Begin with the first line of the entries below and reproduce each line exactly, ending with the line that holds "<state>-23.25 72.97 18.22".
-- Start of DATA PROVIDED --
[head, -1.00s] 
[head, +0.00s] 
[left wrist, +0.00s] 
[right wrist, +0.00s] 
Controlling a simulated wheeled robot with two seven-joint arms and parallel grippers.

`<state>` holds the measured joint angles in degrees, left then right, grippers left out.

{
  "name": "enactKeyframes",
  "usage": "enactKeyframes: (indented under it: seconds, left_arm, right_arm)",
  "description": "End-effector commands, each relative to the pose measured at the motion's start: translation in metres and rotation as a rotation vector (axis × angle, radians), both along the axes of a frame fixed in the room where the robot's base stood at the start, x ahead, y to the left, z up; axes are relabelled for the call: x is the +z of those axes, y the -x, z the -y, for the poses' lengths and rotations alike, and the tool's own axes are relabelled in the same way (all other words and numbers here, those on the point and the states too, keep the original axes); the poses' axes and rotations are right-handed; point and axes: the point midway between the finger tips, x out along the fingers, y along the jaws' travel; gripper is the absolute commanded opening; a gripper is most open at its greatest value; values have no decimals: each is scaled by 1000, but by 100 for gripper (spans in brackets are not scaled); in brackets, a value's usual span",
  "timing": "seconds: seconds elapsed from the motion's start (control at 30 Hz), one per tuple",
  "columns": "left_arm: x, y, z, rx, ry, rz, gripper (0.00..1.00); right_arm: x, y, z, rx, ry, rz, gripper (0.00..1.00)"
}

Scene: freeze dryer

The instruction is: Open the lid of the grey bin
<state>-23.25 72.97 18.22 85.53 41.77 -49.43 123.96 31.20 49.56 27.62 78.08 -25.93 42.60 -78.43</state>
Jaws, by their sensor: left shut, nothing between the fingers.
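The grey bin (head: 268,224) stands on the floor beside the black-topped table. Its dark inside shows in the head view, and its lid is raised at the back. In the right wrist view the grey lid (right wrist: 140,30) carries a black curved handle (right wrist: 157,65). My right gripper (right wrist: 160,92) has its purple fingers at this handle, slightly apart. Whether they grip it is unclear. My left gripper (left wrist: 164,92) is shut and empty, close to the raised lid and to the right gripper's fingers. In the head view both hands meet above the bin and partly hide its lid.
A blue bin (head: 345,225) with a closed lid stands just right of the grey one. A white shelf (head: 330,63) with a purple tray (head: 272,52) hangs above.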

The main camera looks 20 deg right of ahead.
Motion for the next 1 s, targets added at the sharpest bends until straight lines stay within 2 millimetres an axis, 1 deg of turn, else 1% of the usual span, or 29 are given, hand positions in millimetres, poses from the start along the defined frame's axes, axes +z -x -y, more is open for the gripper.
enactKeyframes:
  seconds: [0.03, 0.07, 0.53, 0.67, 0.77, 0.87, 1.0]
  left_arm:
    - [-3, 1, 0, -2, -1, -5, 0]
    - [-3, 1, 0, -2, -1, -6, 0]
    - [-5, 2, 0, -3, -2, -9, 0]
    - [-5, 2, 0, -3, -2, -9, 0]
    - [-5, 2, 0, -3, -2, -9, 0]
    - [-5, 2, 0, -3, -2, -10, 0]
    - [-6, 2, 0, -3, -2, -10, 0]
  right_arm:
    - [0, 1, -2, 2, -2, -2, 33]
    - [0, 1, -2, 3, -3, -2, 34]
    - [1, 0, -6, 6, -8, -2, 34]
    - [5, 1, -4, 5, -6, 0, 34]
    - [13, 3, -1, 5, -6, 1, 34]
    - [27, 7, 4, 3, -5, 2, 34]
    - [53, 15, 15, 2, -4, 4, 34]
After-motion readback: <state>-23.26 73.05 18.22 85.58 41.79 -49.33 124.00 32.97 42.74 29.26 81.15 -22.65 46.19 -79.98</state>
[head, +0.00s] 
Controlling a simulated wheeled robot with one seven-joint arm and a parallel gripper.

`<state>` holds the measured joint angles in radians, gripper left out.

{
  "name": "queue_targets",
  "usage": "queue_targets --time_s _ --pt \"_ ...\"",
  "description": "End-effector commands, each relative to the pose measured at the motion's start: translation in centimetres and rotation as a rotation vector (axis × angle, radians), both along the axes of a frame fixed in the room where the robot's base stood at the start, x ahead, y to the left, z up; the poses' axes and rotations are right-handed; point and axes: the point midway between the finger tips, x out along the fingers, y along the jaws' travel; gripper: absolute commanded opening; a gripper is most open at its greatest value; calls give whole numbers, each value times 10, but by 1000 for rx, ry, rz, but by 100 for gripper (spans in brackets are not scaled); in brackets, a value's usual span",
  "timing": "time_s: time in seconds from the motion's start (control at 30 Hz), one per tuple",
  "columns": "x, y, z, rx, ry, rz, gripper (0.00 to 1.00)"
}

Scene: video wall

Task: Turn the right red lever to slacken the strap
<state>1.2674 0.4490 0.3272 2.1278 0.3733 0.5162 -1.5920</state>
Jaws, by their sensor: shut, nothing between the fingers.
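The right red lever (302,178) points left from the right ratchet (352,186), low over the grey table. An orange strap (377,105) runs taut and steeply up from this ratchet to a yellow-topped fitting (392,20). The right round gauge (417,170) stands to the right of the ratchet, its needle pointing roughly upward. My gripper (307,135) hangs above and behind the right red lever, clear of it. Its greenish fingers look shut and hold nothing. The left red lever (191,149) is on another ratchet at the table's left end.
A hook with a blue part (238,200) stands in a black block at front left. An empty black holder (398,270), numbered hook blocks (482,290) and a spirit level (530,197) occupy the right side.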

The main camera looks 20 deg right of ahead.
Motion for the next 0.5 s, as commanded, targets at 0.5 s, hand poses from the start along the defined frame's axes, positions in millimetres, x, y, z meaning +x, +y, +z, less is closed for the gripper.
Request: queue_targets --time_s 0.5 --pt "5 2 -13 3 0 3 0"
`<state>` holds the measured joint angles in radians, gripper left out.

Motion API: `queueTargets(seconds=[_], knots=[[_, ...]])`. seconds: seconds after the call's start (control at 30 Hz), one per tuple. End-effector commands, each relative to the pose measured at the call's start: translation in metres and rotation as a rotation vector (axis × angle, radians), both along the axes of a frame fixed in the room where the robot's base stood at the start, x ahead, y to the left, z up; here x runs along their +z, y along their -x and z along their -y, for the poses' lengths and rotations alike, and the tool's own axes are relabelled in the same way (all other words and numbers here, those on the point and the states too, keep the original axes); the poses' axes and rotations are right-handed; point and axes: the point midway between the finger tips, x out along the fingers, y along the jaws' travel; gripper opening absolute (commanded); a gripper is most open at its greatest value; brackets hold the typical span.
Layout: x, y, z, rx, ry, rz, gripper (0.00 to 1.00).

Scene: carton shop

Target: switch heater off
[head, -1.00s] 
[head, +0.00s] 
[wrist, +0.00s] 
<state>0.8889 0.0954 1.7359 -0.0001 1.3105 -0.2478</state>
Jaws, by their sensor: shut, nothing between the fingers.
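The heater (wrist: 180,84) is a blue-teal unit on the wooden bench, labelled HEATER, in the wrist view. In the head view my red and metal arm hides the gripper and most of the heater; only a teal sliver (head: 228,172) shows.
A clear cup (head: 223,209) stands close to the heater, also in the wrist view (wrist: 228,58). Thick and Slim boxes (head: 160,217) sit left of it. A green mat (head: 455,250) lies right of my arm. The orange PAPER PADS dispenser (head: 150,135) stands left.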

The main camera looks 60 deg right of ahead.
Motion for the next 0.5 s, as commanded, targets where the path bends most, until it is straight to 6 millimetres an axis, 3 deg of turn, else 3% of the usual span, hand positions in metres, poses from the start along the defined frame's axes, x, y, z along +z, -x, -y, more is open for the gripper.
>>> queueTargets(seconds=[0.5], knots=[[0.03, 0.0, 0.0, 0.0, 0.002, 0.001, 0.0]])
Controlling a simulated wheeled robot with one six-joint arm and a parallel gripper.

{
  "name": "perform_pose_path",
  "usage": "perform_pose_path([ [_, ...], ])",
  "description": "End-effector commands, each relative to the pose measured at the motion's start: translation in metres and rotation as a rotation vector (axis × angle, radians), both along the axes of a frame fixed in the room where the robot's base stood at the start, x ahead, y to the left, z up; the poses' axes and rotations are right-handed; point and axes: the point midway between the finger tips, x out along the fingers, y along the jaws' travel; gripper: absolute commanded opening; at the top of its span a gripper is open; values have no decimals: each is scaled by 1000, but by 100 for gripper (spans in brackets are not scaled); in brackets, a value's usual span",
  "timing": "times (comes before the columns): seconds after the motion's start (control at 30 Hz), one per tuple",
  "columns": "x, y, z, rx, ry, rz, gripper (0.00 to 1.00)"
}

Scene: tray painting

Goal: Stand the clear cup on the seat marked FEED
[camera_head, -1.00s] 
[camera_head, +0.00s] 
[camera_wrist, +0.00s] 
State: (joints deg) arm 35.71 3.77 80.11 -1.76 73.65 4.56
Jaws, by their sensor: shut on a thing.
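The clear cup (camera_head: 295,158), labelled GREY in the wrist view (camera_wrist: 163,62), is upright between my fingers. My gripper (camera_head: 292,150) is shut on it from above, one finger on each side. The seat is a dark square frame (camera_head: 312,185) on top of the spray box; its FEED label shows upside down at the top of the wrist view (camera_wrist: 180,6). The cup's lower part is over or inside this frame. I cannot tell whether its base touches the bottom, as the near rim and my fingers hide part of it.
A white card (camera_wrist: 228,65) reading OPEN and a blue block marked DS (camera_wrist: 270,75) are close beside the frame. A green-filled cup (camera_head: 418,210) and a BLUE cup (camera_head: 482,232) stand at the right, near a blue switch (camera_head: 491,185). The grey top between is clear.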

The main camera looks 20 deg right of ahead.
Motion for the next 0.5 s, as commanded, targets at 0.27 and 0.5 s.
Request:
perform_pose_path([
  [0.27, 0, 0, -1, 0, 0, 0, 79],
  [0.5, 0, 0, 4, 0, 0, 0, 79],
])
-- End of DATA PROVIDED --
◆ RESPONSE BELOW ◆
[head, -1.00s] 
[head, +0.00s] 
[left wrist, +0.00s] 
[right wrist, +0.00s] 
Controlling a simulated wheeled robot with two seven-joint arms and parallel grippers.

`<state>` holds the measured joint angles in degrees, left then right, grippers left out.

{
  "name": "enactKeyframes",
  "usage": "enactKeyframes: (indented under it: seconds, left_arm, right_arm)",
  "description": "End-effector commands, each relative to the pose measured at the motion's start: translation in metres and rotation as a rotation vector (axis × angle, radians), both along the axes of a frame fixed in the room where the robot's base stood at the start, x ahead, y to the left, z up; axes are relabelled for the call: x is the +z of those axes, y the -x, z the -y, for the poses' lengths and rotations alike, and the tool's own axes are relabelled in the same way (all other words and numbers here, those on the point and the states too, keep the original axes); the poses' axes and rotations are right-handed; point and axes: the point midway between the finger tips, x out along the fingers, y along the jaws' travel; gripper is the absolute commanded opening; a gripper is most open at its greatest value; values have no decimals: each is scaled by 1000, but by 100 for gripper (spans in brackets are not scaled); in brackets, a value's usual span",
  "timing": "seconds: seconds elapsed from the motion's start (control at 30 Hz), one per tuple",
  "columns": "left_arm: x, y, z, rx, ry, rz, gripper (0.00..1.00); right_arm: x, y, z, rx, ry, rz, gripper (0.00..1.00)"
}

Scene: freeze dryer

The instruction is: Open the lid of the grey bin
<state>-23.25 72.97 18.22 85.53 41.77 -49.43 123.96 31.20 49.56 27.62 78.08 -25.93 42.60 -78.43</state>

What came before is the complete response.